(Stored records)
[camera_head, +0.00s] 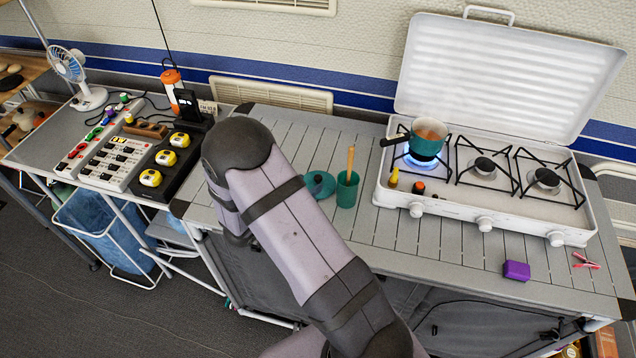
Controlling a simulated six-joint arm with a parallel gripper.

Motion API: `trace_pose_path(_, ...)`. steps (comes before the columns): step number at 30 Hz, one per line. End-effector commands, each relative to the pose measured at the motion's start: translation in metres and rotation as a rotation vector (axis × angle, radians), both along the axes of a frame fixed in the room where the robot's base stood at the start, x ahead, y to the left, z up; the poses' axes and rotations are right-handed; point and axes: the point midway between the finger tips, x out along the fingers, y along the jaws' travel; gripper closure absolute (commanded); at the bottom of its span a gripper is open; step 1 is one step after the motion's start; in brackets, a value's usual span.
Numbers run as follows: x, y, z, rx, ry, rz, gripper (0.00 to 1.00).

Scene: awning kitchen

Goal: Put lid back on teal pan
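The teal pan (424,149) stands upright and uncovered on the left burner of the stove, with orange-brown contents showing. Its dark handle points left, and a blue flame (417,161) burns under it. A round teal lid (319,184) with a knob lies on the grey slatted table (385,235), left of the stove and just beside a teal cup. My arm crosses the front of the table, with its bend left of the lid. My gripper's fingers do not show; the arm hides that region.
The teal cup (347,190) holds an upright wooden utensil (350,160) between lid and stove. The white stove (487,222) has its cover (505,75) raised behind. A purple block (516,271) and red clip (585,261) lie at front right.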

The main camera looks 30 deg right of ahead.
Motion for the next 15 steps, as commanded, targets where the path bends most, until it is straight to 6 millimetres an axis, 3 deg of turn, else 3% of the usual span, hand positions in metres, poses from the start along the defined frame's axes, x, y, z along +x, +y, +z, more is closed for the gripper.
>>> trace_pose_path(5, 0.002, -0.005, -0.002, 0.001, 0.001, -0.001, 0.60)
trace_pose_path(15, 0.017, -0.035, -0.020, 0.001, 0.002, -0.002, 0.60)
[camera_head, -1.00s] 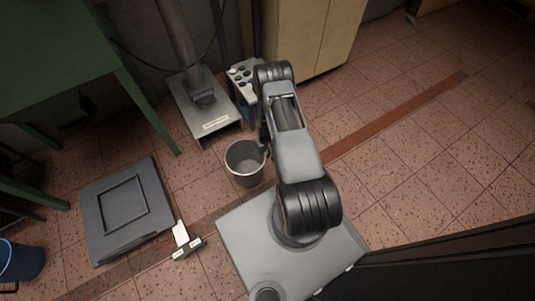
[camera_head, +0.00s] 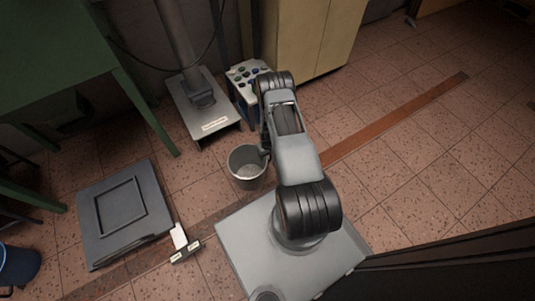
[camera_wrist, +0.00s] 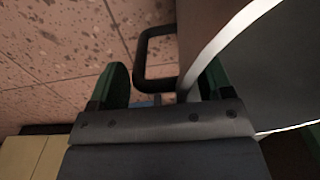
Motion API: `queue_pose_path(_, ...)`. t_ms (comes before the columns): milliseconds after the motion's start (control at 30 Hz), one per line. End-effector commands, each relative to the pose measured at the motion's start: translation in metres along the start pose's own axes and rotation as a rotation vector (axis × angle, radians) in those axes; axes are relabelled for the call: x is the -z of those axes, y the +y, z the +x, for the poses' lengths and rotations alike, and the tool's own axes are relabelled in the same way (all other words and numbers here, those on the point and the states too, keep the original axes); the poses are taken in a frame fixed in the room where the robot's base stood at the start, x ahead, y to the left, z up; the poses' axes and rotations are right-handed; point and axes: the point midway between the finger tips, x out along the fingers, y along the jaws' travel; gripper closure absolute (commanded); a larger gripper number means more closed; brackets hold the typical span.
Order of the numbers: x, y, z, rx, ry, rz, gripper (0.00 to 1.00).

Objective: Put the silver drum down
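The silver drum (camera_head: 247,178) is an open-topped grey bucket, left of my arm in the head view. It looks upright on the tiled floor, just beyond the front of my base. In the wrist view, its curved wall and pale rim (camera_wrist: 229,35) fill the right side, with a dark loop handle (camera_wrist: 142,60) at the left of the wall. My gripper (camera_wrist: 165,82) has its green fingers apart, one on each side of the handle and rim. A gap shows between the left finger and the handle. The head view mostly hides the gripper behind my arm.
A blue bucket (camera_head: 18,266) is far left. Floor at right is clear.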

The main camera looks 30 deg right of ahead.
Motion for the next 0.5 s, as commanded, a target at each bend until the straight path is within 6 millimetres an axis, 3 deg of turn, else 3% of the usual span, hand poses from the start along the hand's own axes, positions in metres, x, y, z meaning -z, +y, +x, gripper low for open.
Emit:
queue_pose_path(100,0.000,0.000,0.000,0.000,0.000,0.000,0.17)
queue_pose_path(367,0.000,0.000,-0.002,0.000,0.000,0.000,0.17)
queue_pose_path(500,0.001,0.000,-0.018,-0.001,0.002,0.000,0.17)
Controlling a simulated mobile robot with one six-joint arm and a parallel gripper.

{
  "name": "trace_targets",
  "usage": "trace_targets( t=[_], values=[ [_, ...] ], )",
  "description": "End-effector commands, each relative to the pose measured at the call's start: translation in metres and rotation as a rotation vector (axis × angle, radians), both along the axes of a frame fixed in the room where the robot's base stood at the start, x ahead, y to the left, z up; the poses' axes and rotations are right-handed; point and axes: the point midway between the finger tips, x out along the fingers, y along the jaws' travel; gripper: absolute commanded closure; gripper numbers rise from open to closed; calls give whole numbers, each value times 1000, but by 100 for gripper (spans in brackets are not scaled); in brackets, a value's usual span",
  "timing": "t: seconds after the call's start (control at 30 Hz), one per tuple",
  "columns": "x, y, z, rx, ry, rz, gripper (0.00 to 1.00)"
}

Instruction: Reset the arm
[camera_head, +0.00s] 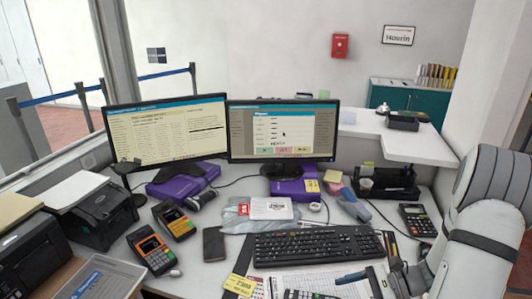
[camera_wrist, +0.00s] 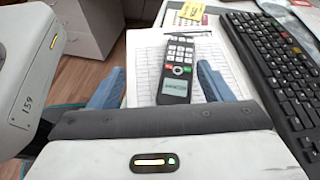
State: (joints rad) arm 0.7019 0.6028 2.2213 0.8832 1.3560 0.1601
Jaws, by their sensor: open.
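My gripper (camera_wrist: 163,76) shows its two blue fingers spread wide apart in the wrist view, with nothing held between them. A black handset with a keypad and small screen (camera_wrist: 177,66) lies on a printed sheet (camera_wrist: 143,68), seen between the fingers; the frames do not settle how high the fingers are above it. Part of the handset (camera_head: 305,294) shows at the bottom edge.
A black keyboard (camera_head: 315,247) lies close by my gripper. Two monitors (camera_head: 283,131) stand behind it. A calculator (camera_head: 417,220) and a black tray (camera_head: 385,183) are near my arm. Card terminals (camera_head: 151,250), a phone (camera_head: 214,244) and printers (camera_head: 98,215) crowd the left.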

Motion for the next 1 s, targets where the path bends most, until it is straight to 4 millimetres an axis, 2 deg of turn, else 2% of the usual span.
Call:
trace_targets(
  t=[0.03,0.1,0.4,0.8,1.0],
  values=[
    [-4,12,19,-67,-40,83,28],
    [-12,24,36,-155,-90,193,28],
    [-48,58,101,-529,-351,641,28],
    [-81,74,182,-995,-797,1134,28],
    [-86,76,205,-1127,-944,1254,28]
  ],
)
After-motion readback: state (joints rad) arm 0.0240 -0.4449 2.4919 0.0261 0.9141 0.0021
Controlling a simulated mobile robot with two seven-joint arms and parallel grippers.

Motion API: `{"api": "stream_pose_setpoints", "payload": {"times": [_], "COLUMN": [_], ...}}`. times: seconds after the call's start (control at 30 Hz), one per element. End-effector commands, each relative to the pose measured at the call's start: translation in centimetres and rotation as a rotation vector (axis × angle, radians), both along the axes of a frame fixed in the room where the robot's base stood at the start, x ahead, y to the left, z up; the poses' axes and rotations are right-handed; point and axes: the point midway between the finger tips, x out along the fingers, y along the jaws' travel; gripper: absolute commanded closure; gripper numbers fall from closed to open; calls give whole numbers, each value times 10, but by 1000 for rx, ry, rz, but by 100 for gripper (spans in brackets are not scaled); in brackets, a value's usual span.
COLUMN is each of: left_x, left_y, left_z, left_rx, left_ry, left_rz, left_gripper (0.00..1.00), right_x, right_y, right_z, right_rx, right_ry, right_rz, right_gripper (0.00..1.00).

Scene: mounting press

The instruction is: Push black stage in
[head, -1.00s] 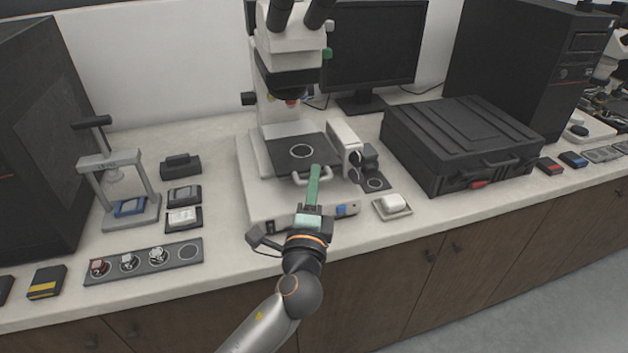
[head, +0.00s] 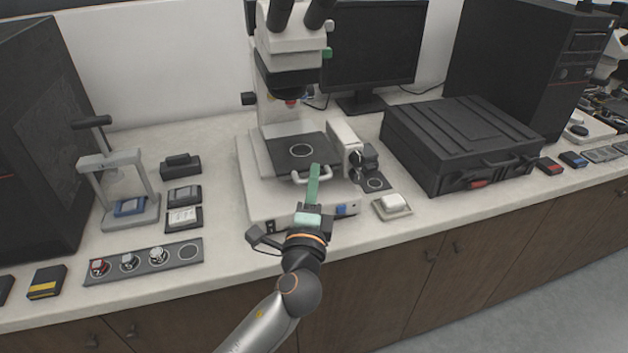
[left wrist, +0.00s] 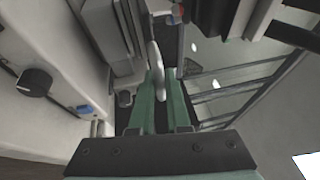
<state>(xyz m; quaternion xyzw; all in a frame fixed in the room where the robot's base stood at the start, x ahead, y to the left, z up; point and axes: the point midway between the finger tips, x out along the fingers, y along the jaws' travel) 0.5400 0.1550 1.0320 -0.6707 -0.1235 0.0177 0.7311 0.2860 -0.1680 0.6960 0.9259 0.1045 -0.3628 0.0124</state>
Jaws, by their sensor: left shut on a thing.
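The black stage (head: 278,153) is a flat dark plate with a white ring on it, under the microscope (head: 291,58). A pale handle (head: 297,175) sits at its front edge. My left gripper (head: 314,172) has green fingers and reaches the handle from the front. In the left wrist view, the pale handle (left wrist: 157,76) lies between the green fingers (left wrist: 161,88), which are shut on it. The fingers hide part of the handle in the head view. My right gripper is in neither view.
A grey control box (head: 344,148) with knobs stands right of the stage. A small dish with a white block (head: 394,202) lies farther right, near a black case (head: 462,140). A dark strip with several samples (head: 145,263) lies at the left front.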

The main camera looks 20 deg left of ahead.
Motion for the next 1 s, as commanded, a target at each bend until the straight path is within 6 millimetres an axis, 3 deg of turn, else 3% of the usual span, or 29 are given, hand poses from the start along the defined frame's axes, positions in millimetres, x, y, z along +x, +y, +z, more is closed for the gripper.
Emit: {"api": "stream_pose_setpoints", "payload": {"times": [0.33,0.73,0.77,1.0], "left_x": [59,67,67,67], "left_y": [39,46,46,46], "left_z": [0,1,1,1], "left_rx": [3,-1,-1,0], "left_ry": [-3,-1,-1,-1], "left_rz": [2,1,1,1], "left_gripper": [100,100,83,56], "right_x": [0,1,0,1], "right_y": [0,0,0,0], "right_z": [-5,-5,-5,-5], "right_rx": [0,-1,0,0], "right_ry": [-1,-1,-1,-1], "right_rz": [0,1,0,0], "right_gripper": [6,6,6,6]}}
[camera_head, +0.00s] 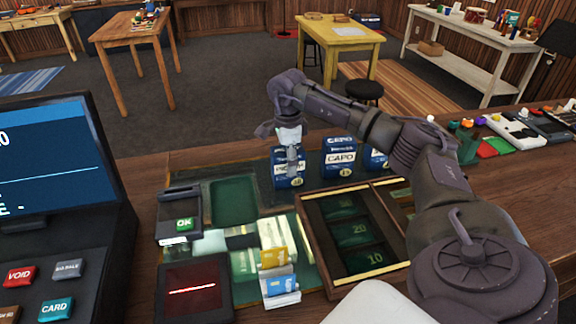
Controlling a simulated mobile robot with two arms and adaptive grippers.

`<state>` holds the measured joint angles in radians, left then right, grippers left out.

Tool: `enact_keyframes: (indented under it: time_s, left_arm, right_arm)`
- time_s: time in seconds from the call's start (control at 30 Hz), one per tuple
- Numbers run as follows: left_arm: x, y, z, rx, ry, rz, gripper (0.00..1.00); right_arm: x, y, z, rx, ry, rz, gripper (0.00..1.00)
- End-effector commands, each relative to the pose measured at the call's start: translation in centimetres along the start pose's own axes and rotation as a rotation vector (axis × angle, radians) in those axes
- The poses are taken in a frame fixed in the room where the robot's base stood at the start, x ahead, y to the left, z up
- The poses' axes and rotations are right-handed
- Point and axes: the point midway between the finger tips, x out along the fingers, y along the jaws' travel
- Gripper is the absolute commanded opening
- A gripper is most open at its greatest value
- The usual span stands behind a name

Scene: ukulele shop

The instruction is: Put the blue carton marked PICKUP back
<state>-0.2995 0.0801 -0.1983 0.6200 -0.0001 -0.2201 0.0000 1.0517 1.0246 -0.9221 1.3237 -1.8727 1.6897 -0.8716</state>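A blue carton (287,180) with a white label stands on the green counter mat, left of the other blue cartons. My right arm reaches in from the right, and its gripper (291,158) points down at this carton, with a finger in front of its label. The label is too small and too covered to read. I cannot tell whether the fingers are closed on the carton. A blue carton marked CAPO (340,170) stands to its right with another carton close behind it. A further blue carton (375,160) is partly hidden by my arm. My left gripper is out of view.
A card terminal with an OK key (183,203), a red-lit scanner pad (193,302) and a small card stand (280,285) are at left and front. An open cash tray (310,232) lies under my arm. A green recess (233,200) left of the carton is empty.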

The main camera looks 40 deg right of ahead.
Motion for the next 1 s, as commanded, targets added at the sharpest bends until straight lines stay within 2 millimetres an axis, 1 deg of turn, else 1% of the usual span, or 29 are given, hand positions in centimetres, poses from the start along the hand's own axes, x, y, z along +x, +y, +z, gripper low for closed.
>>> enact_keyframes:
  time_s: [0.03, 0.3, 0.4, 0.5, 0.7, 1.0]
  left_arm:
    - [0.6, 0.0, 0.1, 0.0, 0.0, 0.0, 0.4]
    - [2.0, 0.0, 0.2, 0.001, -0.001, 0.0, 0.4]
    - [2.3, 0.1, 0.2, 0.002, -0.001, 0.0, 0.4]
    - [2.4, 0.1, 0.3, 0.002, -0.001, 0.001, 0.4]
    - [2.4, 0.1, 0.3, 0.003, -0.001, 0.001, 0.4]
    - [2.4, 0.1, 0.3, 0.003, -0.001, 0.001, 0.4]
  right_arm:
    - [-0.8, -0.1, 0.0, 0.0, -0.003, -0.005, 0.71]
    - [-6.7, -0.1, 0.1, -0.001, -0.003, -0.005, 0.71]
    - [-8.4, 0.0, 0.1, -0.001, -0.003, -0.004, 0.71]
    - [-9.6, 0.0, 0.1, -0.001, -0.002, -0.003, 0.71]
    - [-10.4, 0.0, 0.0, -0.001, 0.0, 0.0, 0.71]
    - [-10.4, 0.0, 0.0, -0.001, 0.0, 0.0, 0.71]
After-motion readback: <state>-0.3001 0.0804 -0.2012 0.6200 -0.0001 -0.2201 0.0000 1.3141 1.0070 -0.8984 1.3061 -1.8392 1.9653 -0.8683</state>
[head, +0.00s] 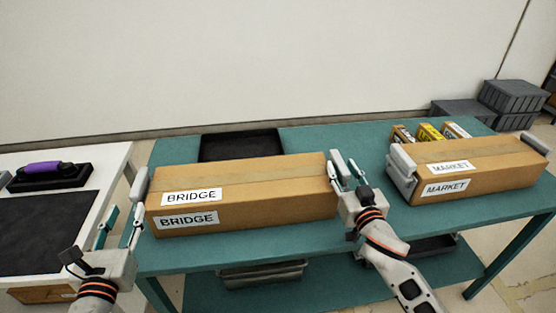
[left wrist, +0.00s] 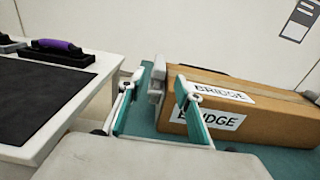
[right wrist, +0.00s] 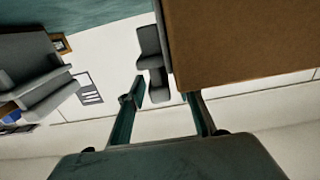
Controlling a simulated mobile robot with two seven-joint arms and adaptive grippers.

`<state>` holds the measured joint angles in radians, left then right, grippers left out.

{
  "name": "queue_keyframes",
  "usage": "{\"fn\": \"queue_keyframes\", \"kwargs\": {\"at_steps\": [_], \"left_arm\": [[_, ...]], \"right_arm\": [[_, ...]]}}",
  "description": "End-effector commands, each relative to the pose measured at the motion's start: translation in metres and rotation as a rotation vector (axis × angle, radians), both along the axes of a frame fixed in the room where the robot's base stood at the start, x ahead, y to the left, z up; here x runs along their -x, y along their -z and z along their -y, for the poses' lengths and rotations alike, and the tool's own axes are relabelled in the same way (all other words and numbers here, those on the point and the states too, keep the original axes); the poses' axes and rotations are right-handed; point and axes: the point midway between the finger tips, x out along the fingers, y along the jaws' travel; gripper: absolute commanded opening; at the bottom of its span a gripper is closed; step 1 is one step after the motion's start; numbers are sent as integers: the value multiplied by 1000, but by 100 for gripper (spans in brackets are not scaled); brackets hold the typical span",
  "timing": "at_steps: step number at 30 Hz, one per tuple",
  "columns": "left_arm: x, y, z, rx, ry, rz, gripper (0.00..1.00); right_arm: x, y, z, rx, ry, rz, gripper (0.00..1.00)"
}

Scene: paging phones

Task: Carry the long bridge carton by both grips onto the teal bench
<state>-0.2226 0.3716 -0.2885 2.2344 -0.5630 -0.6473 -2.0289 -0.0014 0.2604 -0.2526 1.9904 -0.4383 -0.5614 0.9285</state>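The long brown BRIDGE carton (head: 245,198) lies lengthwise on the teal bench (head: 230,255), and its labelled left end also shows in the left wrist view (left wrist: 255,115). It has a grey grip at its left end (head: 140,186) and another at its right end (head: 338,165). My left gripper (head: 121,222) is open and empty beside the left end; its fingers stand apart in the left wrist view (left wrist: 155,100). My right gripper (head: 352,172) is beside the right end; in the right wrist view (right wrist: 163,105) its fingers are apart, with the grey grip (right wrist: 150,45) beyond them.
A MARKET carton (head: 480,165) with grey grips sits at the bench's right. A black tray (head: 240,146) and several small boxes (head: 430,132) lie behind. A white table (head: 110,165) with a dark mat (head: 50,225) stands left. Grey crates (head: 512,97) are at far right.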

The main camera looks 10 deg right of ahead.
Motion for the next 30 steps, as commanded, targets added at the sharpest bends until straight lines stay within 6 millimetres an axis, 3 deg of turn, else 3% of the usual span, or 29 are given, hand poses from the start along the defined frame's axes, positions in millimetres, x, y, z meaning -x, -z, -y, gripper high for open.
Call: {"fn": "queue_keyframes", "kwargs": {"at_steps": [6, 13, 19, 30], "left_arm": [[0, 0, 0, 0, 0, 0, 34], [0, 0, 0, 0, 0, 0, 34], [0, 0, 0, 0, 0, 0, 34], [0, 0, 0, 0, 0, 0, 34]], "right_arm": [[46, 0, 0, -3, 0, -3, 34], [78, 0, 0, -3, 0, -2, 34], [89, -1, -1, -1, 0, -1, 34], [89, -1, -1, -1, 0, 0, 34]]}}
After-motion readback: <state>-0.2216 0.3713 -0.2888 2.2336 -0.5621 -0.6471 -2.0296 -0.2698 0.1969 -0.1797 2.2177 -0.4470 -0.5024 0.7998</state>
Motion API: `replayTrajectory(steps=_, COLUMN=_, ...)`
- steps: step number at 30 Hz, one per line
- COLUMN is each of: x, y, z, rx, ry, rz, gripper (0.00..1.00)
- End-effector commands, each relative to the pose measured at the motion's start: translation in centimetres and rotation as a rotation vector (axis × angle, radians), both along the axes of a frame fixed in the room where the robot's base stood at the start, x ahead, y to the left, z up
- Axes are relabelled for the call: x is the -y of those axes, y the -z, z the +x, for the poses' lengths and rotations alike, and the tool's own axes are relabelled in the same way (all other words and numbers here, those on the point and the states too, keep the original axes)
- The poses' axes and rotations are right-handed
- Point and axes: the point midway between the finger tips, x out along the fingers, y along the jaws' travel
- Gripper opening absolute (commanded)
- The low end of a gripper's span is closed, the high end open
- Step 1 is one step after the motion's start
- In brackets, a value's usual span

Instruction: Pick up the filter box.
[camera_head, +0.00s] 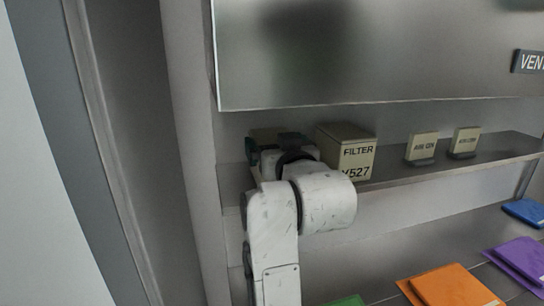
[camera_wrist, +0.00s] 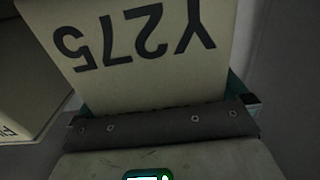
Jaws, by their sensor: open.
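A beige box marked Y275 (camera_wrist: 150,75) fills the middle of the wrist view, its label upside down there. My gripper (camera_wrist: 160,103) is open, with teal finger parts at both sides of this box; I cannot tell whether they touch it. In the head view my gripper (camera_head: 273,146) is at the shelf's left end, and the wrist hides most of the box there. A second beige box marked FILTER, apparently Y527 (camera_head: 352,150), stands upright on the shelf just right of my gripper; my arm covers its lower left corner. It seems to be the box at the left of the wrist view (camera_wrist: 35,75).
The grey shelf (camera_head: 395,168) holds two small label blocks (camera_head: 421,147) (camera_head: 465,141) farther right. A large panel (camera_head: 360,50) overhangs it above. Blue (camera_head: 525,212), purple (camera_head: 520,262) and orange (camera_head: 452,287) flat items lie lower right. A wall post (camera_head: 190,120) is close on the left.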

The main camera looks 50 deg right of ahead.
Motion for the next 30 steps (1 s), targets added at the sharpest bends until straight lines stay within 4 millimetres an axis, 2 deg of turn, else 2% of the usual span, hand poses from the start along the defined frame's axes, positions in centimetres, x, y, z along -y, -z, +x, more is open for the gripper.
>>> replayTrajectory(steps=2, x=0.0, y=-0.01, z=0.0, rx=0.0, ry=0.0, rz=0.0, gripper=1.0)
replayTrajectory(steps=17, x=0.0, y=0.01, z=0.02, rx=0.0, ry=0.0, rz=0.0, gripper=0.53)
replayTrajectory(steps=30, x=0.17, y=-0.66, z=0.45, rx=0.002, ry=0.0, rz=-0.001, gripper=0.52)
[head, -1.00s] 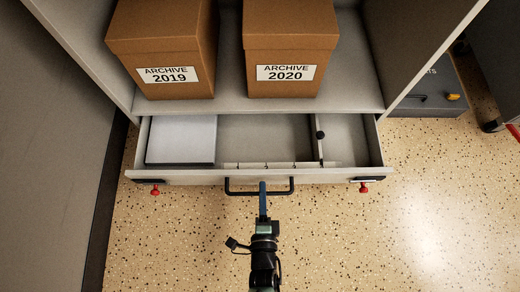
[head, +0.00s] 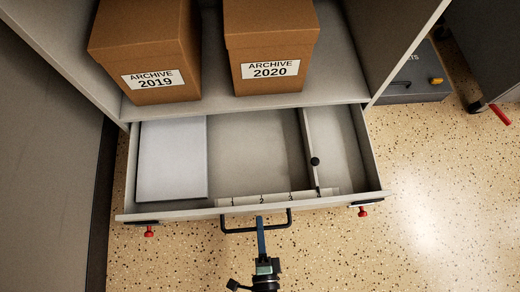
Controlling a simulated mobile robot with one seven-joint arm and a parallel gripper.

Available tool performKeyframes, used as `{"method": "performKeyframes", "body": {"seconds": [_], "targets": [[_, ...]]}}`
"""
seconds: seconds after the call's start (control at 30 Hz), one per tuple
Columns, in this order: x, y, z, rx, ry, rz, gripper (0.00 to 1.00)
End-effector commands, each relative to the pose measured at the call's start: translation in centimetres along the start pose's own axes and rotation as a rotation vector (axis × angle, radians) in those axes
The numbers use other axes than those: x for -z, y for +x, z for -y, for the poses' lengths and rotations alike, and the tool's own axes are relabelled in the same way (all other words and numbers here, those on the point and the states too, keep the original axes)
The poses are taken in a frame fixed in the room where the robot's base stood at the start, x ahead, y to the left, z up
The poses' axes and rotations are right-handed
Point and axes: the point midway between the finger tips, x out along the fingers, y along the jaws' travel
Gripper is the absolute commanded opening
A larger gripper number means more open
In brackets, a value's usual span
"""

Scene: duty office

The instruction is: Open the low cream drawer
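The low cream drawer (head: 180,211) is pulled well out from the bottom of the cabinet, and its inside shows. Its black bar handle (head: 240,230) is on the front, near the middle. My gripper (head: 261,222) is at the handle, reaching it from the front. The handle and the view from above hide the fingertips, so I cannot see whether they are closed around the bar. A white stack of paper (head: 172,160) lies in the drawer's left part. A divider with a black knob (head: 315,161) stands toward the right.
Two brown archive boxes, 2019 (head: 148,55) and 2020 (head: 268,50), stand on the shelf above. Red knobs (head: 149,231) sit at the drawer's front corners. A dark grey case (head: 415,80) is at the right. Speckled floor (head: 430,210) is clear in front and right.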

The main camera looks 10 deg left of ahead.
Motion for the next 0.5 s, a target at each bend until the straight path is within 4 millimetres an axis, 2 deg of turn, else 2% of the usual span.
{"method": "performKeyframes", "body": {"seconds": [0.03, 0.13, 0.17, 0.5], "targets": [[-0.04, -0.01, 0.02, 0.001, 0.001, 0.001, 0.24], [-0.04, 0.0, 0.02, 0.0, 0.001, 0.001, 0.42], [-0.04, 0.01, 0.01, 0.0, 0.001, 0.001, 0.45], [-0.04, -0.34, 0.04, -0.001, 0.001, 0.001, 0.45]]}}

■ Goal: Locate the lines above that hold the word "seven". Show every one of them.

■ Answer to this exercise:
Controlling a simulated mobile robot with two seven-joint arms and parallel grippers.
Controlling a simulated mobile robot with two seven-joint arms and adaptive grippers.
Controlling a simulated mobile robot with one seven-joint arm and a parallel gripper.

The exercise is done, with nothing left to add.